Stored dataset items
#####

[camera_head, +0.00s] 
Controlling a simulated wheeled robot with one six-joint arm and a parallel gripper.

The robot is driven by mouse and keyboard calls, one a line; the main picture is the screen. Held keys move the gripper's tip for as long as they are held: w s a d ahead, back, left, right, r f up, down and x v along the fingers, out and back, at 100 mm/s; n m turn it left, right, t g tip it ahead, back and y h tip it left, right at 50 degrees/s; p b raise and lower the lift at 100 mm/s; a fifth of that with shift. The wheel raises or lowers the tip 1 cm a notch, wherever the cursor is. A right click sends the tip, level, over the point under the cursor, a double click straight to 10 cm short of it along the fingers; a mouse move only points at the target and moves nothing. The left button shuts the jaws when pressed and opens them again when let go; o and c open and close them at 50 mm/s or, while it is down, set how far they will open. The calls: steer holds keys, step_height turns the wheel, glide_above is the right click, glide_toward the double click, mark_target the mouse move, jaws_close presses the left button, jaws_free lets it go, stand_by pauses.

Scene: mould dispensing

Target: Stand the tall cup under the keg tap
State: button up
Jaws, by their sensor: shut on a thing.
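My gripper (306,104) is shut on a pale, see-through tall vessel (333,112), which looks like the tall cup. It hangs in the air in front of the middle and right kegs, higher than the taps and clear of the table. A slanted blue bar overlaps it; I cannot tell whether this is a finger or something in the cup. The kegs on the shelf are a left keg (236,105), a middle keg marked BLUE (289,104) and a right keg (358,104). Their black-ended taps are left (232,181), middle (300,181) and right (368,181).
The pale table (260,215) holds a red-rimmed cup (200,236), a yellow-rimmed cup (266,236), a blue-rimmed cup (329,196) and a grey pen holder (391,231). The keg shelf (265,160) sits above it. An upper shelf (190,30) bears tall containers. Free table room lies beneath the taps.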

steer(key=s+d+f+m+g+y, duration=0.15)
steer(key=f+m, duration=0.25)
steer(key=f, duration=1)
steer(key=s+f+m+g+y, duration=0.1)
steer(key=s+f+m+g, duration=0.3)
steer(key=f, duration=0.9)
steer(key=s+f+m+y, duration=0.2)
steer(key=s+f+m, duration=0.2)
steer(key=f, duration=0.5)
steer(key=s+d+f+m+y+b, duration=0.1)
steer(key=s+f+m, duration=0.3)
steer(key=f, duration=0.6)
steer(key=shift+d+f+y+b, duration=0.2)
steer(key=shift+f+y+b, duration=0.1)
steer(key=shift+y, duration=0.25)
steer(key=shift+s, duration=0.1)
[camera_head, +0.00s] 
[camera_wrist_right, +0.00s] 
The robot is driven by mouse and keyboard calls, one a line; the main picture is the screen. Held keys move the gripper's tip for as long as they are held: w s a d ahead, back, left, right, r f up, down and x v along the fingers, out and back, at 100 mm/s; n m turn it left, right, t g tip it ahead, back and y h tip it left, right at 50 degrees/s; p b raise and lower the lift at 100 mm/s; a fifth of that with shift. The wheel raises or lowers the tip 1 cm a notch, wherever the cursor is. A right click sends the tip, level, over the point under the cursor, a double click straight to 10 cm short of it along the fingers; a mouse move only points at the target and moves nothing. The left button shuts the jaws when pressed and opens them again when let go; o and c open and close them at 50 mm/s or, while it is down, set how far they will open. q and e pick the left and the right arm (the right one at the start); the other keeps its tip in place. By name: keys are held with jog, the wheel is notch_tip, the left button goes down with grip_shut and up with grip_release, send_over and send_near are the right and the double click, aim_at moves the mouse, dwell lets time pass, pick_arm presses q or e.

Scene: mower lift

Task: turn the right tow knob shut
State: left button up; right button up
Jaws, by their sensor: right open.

#####

= What you need to do =
Pull out all lines from the entries above in which the word "Scene" appears.

= Response to this exercise =
Scene: mould dispensing
Scene: mower lift

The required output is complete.